INSTRUCTIONS TO FOLLOW:
Copy out every line of the data exactly.

[Robot state and action records]
╭──
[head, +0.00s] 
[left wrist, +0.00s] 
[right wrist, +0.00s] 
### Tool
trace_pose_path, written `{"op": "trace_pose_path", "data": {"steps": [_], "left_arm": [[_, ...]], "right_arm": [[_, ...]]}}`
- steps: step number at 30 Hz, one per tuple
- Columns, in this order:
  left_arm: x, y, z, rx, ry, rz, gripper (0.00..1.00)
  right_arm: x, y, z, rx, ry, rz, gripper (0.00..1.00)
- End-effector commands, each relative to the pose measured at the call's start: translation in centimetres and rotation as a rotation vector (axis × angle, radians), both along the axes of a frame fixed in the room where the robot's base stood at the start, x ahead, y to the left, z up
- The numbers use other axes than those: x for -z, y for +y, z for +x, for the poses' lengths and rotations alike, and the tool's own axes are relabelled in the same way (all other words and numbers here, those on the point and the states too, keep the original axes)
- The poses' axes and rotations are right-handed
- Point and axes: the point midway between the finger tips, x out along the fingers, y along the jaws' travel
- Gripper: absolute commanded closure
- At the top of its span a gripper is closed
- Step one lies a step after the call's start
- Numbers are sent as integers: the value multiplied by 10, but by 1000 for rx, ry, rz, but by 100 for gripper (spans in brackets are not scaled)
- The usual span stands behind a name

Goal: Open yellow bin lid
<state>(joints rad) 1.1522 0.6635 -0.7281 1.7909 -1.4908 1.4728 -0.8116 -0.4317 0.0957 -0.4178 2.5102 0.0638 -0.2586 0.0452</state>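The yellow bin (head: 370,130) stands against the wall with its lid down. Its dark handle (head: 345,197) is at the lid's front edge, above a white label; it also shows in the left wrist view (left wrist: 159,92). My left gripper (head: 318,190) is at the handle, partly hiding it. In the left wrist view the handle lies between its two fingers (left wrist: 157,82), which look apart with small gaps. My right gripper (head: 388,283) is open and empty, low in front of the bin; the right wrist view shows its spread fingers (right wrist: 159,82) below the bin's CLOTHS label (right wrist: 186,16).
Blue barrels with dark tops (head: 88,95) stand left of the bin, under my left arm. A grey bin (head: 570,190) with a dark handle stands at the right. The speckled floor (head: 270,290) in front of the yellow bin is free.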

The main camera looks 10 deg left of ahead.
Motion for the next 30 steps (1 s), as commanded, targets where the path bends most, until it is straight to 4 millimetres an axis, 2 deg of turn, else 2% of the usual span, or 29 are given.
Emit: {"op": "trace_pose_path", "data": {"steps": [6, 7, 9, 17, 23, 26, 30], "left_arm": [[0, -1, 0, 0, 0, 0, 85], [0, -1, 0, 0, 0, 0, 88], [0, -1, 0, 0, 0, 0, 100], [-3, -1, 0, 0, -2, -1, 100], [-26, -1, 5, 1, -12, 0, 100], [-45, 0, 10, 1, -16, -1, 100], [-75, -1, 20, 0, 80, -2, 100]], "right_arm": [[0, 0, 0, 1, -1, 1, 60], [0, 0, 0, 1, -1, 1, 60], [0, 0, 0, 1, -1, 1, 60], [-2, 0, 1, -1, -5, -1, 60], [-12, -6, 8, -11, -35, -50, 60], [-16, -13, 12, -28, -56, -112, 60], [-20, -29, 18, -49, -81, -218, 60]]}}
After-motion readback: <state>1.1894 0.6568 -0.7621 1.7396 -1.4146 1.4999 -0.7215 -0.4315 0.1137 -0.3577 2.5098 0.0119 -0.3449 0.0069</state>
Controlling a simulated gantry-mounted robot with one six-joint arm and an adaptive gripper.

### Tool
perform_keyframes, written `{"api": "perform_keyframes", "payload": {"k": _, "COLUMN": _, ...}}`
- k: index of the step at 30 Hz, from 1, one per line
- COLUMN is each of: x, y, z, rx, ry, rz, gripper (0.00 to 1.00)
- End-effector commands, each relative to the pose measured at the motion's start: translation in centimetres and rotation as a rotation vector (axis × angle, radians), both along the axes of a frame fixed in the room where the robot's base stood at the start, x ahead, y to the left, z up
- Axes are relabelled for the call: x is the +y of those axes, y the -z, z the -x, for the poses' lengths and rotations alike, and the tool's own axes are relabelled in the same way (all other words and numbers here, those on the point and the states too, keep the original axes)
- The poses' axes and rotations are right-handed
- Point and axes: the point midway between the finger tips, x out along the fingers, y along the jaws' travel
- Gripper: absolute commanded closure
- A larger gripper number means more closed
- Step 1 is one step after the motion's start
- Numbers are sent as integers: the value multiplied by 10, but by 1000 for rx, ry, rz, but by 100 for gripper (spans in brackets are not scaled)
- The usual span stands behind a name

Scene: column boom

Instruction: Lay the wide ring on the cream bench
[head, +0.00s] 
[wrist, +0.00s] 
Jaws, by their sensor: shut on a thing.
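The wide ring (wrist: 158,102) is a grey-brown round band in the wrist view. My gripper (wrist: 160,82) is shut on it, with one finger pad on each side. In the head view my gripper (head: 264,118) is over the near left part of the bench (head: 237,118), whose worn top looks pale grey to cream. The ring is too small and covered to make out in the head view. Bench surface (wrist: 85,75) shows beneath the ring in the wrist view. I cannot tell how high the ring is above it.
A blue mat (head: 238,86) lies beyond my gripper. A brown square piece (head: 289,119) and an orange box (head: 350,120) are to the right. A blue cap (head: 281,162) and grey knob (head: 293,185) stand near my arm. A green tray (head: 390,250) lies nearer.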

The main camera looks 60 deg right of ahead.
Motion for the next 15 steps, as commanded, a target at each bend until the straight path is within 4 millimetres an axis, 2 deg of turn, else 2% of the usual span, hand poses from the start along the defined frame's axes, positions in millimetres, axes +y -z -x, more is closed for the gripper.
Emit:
╰──
ANSWER:
[head, +0.00s] 
[left wrist, +0.00s] 
[right wrist, +0.00s] 
### Tool
trace_pose_path, written `{"op": "trace_pose_path", "data": {"steps": [_], "left_arm": [[_, ...]], "right_arm": [[_, ...]]}}`
- steps: step number at 30 Hz, one per tuple
- Columns, in this order:
  left_arm: x, y, z, rx, ry, rz, gripper (0.00..1.00)
  right_arm: x, y, z, rx, ry, rz, gripper (0.00..1.00)
- End-effector commands, each relative to the pose measured at the call's start: translation in centimetres and rotation as a rotation vector (axis × angle, radians), both along the axes of a frame fixed in the room where the robot's base stood at the start, x ahead, y to the left, z up
- The numbers use other axes than those: x for -z, y for +y, z for +x, for the poses' lengths and rotations alike, and the tool's own axes are relabelled in the same way (all other words and numbers here, those on the point and the states too, keep the original axes)
- The poses' axes and rotations are right-handed
- Point and axes: the point midway between the finger tips, x out along the fingers, y along the jaws' travel
- Gripper: absolute commanded closure
- At the top of its span a gripper is closed
- Step one lies a step after the call's start
- Numbers are sent as integers: the value multiplied by 10, but by 1000 for rx, ry, rz, but by 100 for gripper (spans in brackets are not scaled)
- The usual span stands behind a name

Goal: Open yellow bin lid
<state>(joints rad) 1.1522 0.6635 -0.7281 1.7909 -1.4908 1.4728 -0.8116 -0.4317 0.0957 -0.4178 2.5102 0.0638 -0.2586 0.0452</state>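The yellow bin (head: 370,130) stands against the wall with its lid down. Its dark handle (head: 345,197) is at the lid's front edge, above a white label; it also shows in the left wrist view (left wrist: 159,92). My left gripper (head: 318,190) is at the handle, partly hiding it. In the left wrist view the handle lies between its two fingers (left wrist: 157,82), which look apart with small gaps. My right gripper (head: 388,283) is open and empty, low in front of the bin; the right wrist view shows its spread fingers (right wrist: 159,82) below the bin's CLOTHS label (right wrist: 186,16).
Blue barrels with dark tops (head: 88,95) stand left of the bin, under my left arm. A grey bin (head: 570,190) with a dark handle stands at the right. The speckled floor (head: 270,290) in front of the yellow bin is free.

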The main camera looks 10 deg left of ahead.
Motion for the next 30 steps (1 s), as commanded, targets where the path bends most, until it is straight to 4 millimetres an axis, 2 deg of turn, else 2% of the usual span, or 29 are given.
Emit: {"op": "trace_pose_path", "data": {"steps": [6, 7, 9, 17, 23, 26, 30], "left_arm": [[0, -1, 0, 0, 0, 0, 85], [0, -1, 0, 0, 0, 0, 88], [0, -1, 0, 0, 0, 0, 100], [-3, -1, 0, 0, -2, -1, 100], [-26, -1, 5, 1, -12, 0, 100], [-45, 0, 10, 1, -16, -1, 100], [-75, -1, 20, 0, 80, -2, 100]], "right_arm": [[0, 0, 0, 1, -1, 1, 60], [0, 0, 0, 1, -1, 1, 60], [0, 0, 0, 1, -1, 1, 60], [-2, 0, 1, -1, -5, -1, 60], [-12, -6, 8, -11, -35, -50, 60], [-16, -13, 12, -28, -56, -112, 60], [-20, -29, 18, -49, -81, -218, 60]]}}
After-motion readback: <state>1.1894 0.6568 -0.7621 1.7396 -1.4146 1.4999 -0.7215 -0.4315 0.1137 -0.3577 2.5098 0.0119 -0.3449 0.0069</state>
Controlling a simulated gantry-mounted robot with one six-joint arm and an adaptive gripper.

### Tool
perform_keyframes, written `{"api": "perform_keyframes", "payload": {"k": _, "COLUMN": _, ...}}`
- k: index of the step at 30 Hz, from 1, one per line
- COLUMN is each of: x, y, z, rx, ry, rz, gripper (0.00 to 1.00)
- End-effector commands, each relative to the pose measured at the motion's start: translation in centimetres and rotation as a rotation vector (axis × angle, radians), both along the axes of a frame fixed in the room where the robot's base stood at the start, x ahead, y to the left, z up
- Axes are relabelled for the call: x is the +y of those axes, y the -z, z the -x, for the poses' lengths and rotations alike, and the tool's own axes are relabelled in the same way (all other words and numbers here, those on the point and the states too, keep the original axes)
- The poses' axes and rotations are right-handed
- Point and axes: the point midway between the finger tips, x out along the fingers, y along the jaws' travel
- Gripper: absolute commanded closure
- A larger gripper number means more closed
- Step 1 is one step after the motion's start
- Numbers are sent as integers: the value multiplied by 10, but by 1000 for rx, ry, rz, but by 100 for gripper (spans in brackets are not scaled)
- The usual span stands behind a name

Scene: column boom

Instruction: Lay the wide ring on the cream bench
[head, +0.00s] 
[wrist, +0.00s] 
Jaws, by their sensor: shut on a thing.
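The wide ring (wrist: 158,102) is a grey-brown round band in the wrist view. My gripper (wrist: 160,82) is shut on it, with one finger pad on each side. In the head view my gripper (head: 264,118) is over the near left part of the bench (head: 237,118), whose worn top looks pale grey to cream. The ring is too small and covered to make out in the head view. Bench surface (wrist: 85,75) shows beneath the ring in the wrist view. I cannot tell how high the ring is above it.
A blue mat (head: 238,86) lies beyond my gripper. A brown square piece (head: 289,119) and an orange box (head: 350,120) are to the right. A blue cap (head: 281,162) and grey knob (head: 293,185) stand near my arm. A green tray (head: 390,250) lies nearer.

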The main camera looks 60 deg right of ahead.
Motion for the next 15 steps, as commanded, a target at each bend until the straight path is within 4 millimetres an axis, 2 deg of turn, else 2% of the usual span, hand poses from the start along the defined frame's axes, positions in millimetres, axes +y -z -x, more is closed for the gripper.
Emit:

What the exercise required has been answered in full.